Non-capital losses (allowable) from this or previous years

If you had a non-capital loss in 2016, you need to report it on your income tax return. Sometimes, non-capital losses can be used to reduce your taxable income!

Non-capital losses can include the losses you had related to your job, a property, business, and unused allowable business investment losses (ABIL) that were realized during the year. If your ABIL is more than your other income from other sources for 2016, include the difference as part of your non-capital loss this year.

When you apply non-capital losses against other sources of income, it lowers your taxable income for the year. If you have leftover non-capital losses or unapplied losses from previous years (check your notice of assessment or reassessment), you can generally carry these amounts back up to 3 years by using form T1A: Request for loss carryback. These amounts can also be carried forward, depending on when you had incurred a non-capital loss:

  • Losses from before March 23, 2004 can be carried forward for up to 7 years
  • Losses from years after March 22, 2004 and before December 31, 2005 can be carried forward for up to 10 years
  • Losses from after 2005 can be carried forward for up to 20 years

It’s important to know that the carryforward extension doesn’t apply to a non-capital loss that came from an ABIL. Instead, your unused non-capital loses will become net capital losses after 7 or 10 years (for losses from before March 23, 2004 or after March 22, 2004, respectively).
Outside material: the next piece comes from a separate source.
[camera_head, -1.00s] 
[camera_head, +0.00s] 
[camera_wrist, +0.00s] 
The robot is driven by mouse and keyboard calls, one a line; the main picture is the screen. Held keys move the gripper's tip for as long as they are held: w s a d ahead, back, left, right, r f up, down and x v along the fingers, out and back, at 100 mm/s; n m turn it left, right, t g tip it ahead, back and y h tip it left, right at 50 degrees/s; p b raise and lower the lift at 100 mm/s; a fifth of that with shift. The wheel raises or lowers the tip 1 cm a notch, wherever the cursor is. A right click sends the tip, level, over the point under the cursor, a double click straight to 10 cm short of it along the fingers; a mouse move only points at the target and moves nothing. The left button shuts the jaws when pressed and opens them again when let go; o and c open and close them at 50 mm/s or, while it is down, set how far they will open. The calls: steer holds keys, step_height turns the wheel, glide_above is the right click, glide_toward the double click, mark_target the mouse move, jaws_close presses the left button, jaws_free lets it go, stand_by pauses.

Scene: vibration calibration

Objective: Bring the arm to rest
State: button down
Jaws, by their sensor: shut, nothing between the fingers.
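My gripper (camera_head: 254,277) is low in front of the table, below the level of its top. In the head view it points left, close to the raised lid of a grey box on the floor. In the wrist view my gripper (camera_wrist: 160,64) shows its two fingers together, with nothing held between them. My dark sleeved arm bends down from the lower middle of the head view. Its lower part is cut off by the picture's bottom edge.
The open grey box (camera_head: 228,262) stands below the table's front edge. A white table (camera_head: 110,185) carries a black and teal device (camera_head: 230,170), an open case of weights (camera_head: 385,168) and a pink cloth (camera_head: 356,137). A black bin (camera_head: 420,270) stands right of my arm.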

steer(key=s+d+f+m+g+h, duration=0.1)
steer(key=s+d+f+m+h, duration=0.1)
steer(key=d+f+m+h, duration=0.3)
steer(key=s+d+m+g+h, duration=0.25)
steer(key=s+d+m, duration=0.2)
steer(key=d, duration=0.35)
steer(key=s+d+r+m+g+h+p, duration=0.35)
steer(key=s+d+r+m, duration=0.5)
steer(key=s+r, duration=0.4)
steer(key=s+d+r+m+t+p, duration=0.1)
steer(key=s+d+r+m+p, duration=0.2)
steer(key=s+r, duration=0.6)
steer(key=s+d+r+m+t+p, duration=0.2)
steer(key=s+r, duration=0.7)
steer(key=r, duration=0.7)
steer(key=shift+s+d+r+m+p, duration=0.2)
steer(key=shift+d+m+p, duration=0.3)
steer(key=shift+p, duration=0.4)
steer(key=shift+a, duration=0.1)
Visit the CRA website for more information on non-capital losses from other years.

If you’re a resident of Québec, you can calculate your non-capital losses using form TP-1012.QA-V: Carryback of a loss. For more information on deductions you can claim for non-capital losses from other years, visit the Revenu Québec website.

 

Why do I need to report my non-capital losses history when I file my return?

When you report your non-capital losses history on the non-capital losses page of your return, H&R Block’s tax software will automatically calculate and apply a deduction, if applicable, for any non-capital losses of other years that you might have. To see a breakdown of your non-capital losses on a year by year basis, and for the additional information needed to complete this section, log into the CRA My Account service (registration required).

Note: If you don’t want to claim non-capital losses of other years on your 2016 return, there’s no need to complete this section. It’s important to remember however that non-capital losses can’t be carried forward indefinitely. For more information, check out the CRA website.

 

Where do I claim this?

Follow these steps in H&R Block’s tax software to file your 2016 taxes:

  1. On the PREPARE tab, select the LET’S TALK ABOUT 2016 icon.

  2. Select the checkbox labelled I had investments and/or investment income, or I bought and/or sold property.

  3. Click the PENSION PLANS AND INVESTMENTS icon. You’ll find yourself here:



  4. Under the INVESTMENT INCOME heading, select the checkbox labelled Non-capital losses, then click Continue.

  5. When you arrive at the Non-capital losses page, enter your information into the tax software.